Henceforth, lands will be converted based on report by Geological Survey of India (GSI)
Bengaluru: The Karnataka Government has relaxed regulations banning the conversion of land in Kodagu district and now allows small land-owners to build their homes by converting agricultural land, a move that will allow commercial establishments and layouts to flourish in the district that was devastated by landslides two years ago.
Revenue Minister R. Ashoka said the Government decided to permit land conversion as both locals and elected representatives wanted the moratorium to be lifted. That is why the Government has decided to permit land conversion again, with some restrictions. In May 2019, the ban was relaxed to allow conversion for small individual houses.
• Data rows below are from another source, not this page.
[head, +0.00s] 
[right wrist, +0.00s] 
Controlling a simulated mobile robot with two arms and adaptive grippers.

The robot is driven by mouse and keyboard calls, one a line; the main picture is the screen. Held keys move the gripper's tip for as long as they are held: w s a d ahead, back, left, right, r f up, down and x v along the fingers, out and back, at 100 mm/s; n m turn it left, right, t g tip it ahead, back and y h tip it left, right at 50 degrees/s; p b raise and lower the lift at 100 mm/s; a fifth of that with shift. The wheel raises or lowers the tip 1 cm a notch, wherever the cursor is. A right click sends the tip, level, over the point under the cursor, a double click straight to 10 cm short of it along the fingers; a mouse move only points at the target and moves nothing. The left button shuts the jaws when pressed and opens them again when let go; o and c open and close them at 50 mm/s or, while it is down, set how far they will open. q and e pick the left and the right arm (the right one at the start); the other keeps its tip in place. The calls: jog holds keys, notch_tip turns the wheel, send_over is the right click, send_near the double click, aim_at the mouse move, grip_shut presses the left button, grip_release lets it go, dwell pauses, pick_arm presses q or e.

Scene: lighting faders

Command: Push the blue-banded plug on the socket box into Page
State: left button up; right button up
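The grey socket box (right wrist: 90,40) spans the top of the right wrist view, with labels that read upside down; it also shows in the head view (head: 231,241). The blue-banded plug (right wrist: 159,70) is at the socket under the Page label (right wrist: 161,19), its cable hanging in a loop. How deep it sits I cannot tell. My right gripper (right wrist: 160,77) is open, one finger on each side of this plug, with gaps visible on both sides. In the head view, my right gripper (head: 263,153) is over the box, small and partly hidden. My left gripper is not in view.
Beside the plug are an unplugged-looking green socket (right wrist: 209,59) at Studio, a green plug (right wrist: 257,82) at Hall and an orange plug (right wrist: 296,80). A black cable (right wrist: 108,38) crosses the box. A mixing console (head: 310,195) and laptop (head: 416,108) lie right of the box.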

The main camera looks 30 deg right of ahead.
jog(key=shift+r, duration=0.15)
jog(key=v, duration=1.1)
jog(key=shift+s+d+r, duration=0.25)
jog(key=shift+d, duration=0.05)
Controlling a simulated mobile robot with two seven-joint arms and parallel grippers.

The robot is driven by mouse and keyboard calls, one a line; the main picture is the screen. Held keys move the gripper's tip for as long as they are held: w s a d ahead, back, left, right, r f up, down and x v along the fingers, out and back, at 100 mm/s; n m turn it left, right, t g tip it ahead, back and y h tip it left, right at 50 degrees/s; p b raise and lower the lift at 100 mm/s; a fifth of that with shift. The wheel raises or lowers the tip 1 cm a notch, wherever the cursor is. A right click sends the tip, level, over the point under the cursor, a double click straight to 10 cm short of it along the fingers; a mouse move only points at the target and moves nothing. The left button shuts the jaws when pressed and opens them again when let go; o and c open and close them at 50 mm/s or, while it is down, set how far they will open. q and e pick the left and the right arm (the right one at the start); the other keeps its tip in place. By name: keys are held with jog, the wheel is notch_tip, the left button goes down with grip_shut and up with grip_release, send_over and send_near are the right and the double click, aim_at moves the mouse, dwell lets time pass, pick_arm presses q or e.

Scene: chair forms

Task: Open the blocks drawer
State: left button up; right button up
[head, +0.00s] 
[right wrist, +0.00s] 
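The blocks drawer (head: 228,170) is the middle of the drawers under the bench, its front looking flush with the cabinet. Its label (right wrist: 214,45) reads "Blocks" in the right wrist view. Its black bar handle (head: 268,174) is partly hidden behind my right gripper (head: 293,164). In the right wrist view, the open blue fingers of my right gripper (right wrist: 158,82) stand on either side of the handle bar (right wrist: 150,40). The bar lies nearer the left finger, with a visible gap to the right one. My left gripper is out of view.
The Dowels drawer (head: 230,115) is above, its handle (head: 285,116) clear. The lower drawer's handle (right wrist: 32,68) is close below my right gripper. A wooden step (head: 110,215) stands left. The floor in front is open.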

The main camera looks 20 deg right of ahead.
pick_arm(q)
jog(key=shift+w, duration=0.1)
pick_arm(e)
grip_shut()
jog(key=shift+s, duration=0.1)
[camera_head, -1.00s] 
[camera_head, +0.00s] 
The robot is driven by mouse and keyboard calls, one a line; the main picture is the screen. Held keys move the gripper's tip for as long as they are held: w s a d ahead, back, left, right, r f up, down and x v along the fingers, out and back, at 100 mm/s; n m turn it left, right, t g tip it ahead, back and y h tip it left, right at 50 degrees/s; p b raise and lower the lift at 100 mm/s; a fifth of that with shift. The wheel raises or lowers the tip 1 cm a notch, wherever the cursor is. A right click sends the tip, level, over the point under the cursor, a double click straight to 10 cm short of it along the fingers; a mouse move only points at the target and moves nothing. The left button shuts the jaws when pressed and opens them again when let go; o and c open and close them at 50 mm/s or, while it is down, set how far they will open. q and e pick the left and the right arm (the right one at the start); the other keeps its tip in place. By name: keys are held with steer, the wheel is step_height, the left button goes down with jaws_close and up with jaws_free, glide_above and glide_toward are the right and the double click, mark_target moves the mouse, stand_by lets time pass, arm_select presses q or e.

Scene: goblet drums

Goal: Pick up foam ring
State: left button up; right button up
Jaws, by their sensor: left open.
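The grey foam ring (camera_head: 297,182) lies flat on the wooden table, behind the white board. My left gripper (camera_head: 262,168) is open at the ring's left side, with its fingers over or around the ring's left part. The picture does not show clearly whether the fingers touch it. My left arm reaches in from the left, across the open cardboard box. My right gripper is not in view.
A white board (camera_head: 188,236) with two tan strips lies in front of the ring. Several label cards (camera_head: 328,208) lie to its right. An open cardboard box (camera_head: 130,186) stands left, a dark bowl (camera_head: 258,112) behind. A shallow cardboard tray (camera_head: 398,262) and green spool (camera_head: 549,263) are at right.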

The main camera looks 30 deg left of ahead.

According to Ashoka, land conversion from agricultural to residential land will be regulated and will not be allowed along buffer zones. Ten metres on each side of a river, stream or storm water drain are classified as buffer zones. Moreover, conversion is prohibited in properties with steep slopes as houses built on such terrain could collapse during landslides. Land conversion is also prohibited in regions where houses had collapsed in 2018 floods, he said.
The land can be converted for commercial purposes. Ahead of any conversion, land-owners will have to seek no-objection certificates from Deputy Commissioners and local Gram Panchayats. Only after a Committee headed by the DC, which includes a Geologist, submits a report the conversion can take place, Ashoka said.
The land will be thoroughly surveyed by the Tahsildar. The survey report (by the Tahsildar) will be reviewed by the DC under Section 95 of Karnataka Land Revenue Act of 1964 before granting conversion.
Land conversion, Ashoka said, will be based on the report by the Geological Survey of India (GSI). Those that are categorised as red-alert areas will not be converted. The conversion will be regulated so that the district does not face any landslides.
The State had imposed a blanket ban on land conversion in Kodagu following floods and landslides in August 2018. The regulations were tightened based on recommendations made by GSI. Following this, Kodagu district authorities rejected over 693 applications in the last five months to convert land for commercial use.